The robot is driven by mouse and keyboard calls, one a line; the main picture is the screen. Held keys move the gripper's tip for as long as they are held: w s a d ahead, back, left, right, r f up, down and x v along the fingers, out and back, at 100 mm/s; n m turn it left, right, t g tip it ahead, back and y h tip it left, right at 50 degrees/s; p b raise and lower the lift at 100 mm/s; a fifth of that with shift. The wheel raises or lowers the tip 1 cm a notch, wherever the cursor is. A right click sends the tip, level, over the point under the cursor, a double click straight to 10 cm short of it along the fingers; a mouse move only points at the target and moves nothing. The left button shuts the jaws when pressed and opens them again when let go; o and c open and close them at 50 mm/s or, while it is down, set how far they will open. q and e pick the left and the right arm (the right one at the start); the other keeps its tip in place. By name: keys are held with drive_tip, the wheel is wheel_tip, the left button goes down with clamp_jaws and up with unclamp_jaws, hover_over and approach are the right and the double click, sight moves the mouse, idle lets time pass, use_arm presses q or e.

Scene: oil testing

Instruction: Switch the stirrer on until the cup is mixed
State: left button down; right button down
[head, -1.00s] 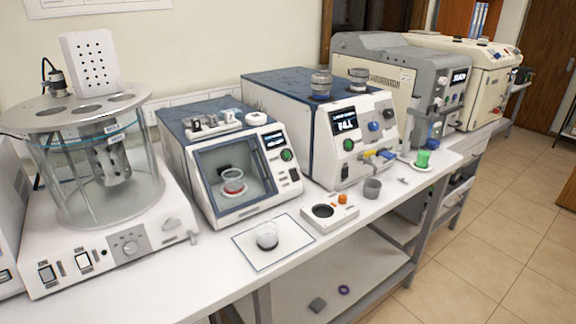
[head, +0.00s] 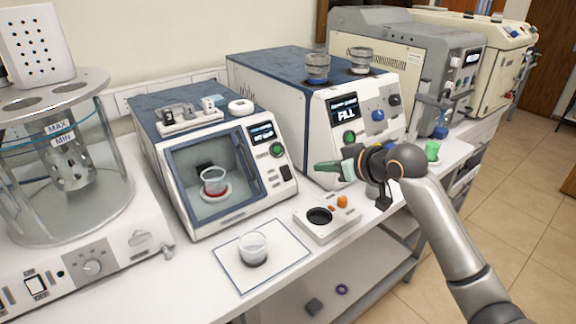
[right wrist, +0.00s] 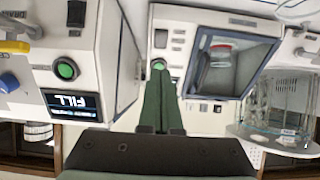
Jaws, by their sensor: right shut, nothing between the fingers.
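A white machine with a blue top and windowed chamber (head: 213,235) holds a clear cup (head: 214,181) with red at its base. A green button (head: 277,149) and small display (head: 262,133) are on its right panel. My right gripper (head: 320,167) is shut and empty, its dark green fingers pointing left in the head view, right of that panel. In the right wrist view the fingertips line up with the machine's green button (right wrist: 159,63); contact cannot be told. A second clear cup (head: 252,245) stands on a white mat (head: 285,262). My left gripper is out of view. I cannot tell which device is the stirrer.
A small white base (head: 312,230) with a dark round well and orange knob (head: 342,201) sits at the bench front. Behind my arm is a machine with a FILL display (head: 345,113). A glass bath (head: 105,150) stands at left.

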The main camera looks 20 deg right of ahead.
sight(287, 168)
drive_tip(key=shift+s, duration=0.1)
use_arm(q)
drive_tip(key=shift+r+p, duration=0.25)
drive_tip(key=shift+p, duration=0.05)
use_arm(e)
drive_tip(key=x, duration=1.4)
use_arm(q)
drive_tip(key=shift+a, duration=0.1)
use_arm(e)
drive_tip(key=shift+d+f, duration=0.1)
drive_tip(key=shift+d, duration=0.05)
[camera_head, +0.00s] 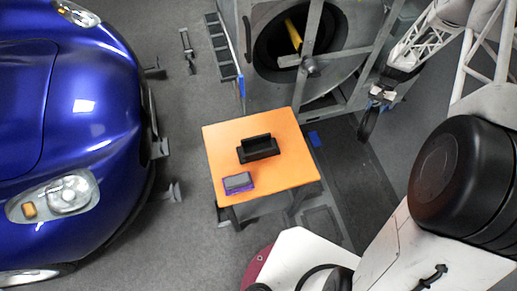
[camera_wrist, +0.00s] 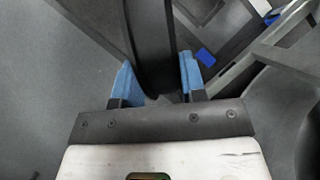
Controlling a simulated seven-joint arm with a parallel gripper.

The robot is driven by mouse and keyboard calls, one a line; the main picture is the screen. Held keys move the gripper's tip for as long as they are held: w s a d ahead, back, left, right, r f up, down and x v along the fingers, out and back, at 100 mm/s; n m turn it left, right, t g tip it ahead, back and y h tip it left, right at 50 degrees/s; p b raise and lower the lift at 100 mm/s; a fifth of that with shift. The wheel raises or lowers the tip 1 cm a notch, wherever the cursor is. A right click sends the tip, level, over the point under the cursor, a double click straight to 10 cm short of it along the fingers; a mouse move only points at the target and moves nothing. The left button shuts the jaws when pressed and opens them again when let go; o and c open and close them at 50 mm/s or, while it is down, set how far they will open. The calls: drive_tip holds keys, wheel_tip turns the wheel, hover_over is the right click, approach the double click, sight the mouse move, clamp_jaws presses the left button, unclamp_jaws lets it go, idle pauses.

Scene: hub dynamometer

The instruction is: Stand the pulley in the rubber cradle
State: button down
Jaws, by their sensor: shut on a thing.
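The pulley (camera_head: 367,124) is a thin dark disc, seen nearly edge-on, hanging below my gripper (camera_head: 380,93) to the right of the orange table. In the wrist view the pulley (camera_wrist: 150,45) stands between the two blue fingertips of my gripper (camera_wrist: 160,80), which is shut on its rim. The rubber cradle (camera_head: 258,154) is a black block with a raised back wall on the orange table, and it looks empty. It lies to the left of the pulley, well apart from it. The cradle does not show in the wrist view.
The orange table (camera_head: 285,175) also bears a purple item with a grey top (camera_head: 239,183) near its front left. A metal frame with a large round drum (camera_head: 300,45) stands behind the table. A blue car (camera_head: 75,130) fills the left side. Much of the tabletop is clear.

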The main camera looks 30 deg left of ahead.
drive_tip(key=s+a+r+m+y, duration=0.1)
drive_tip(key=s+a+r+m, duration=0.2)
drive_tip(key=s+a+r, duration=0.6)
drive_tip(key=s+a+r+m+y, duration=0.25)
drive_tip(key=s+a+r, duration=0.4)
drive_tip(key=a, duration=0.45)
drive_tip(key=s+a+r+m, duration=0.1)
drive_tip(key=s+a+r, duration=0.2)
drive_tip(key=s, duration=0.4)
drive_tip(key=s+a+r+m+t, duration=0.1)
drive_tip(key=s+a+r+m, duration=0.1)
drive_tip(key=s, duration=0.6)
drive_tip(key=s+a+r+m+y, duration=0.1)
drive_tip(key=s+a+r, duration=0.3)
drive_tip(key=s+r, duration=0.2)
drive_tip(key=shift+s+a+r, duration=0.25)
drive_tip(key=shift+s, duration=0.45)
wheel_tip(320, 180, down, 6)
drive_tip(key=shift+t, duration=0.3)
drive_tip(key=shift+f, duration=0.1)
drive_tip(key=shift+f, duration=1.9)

> [Instructions for the task]:
Pictures are not part of the copy; output everything else in the records exactly.

> [Result for this exercise]:
The robot is driven by mouse and keyboard calls, one a line; the main picture is the screen. Held keys move the gripper's tip for as long as they are held: w s a d ahead, back, left, right, r f up, down and x v along the fingers, out and back, at 100 mm/s; n m turn it left, right, t g tip it ahead, back and y h tip it left, right at 50 degrees/s; p b raise and lower the lift at 100 mm/s; a fifth of that with shift. The wheel raises or lowers the tip 1 cm a notch, wherever the cursor is. A right click sends the tip, level, over the point under the cursor, a double click straight to 10 cm short of it along the fingers; a mouse move only points at the target and moves nothing. The left button shuts the jaws when pressed and opens them again when let go; o and c open and close them at 50 mm/s or, while it is down, set how far they will open. q and e pick the left and the right arm (the right one at the start); the other keeps its tip in place. By name: keys are held with drive_tip, the wheel is wheel_tip, the left button goes down with clamp_jaws and up with unclamp_jaws, hover_over and approach are the right and the double click, sight moves the mouse, idle lets time pass, use_arm presses q or e.

Scene: oil testing

Instruction: Switch the stirrer on until the cup is mixed
State: left button down; right button down
[head, -1.00s] 
[head, +0.00s] 
[right wrist, +0.00s] 
Jaws, by their sensor: right shut, nothing between the fingers.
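A white machine with a blue top and windowed chamber (head: 213,235) holds a clear cup (head: 214,181) with red at its base. A green button (head: 277,149) and small display (head: 262,133) are on its right panel. My right gripper (head: 320,167) is shut and empty, its dark green fingers pointing left in the head view, right of that panel. In the right wrist view the fingertips line up with the machine's green button (right wrist: 159,63); contact cannot be told. A second clear cup (head: 252,245) stands on a white mat (head: 285,262). My left gripper is out of view. I cannot tell which device is the stirrer.
A small white base (head: 312,230) with a dark round well and orange knob (head: 342,201) sits at the bench front. Behind my arm is a machine with a FILL display (head: 345,113). A glass bath (head: 105,150) stands at left.

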The main camera looks 20 deg right of ahead.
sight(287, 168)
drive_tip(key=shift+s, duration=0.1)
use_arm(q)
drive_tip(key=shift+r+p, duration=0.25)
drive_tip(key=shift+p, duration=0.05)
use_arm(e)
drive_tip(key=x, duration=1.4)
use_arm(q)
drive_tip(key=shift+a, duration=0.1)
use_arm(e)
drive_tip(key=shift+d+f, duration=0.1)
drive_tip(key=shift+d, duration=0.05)
[camera_head, +0.00s] 
[camera_wrist, +0.00s] 
Controlling a simulated seven-joint arm with a parallel gripper.

The robot is driven by mouse and keyboard calls, one a line; the main picture is the screen. Held keys move the gripper's tip for as long as they are held: w s a d ahead, back, left, right, r f up, down and x v along the fingers, out and back, at 100 mm/s; n m turn it left, right, t g tip it ahead, back and y h tip it left, right at 50 degrees/s; p b raise and lower the lift at 100 mm/s; a fifth of that with shift. The wheel raises or lowers the tip 1 cm a notch, wherever the cursor is. A right click sends the tip, level, over the point under the cursor, a double click straight to 10 cm short of it along the fingers; a mouse move only points at the target and moves nothing. The left button shuts the jaws when pressed and opens them again when let go; o and c open and close them at 50 mm/s or, while it is down, set how far they will open. The calls: drive_tip holds keys, wheel_tip turns the wheel, hover_over is the right click, approach the double click, sight the mouse move, clamp_jaws presses the left button, unclamp_jaws lets it go, idle pauses.

Scene: hub dynamometer

The instruction is: Stand the pulley in the rubber cradle
State: button down
Jaws, by their sensor: shut on a thing.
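The pulley (camera_head: 367,124) is a thin dark disc, seen nearly edge-on, hanging below my gripper (camera_head: 380,93) to the right of the orange table. In the wrist view the pulley (camera_wrist: 150,45) stands between the two blue fingertips of my gripper (camera_wrist: 160,80), which is shut on its rim. The rubber cradle (camera_head: 258,154) is a black block with a raised back wall on the orange table, and it looks empty. It lies to the left of the pulley, well apart from it. The cradle does not show in the wrist view.
The orange table (camera_head: 285,175) also bears a purple item with a grey top (camera_head: 239,183) near its front left. A metal frame with a large round drum (camera_head: 300,45) stands behind the table. A blue car (camera_head: 75,130) fills the left side. Much of the tabletop is clear.

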The main camera looks 30 deg left of ahead.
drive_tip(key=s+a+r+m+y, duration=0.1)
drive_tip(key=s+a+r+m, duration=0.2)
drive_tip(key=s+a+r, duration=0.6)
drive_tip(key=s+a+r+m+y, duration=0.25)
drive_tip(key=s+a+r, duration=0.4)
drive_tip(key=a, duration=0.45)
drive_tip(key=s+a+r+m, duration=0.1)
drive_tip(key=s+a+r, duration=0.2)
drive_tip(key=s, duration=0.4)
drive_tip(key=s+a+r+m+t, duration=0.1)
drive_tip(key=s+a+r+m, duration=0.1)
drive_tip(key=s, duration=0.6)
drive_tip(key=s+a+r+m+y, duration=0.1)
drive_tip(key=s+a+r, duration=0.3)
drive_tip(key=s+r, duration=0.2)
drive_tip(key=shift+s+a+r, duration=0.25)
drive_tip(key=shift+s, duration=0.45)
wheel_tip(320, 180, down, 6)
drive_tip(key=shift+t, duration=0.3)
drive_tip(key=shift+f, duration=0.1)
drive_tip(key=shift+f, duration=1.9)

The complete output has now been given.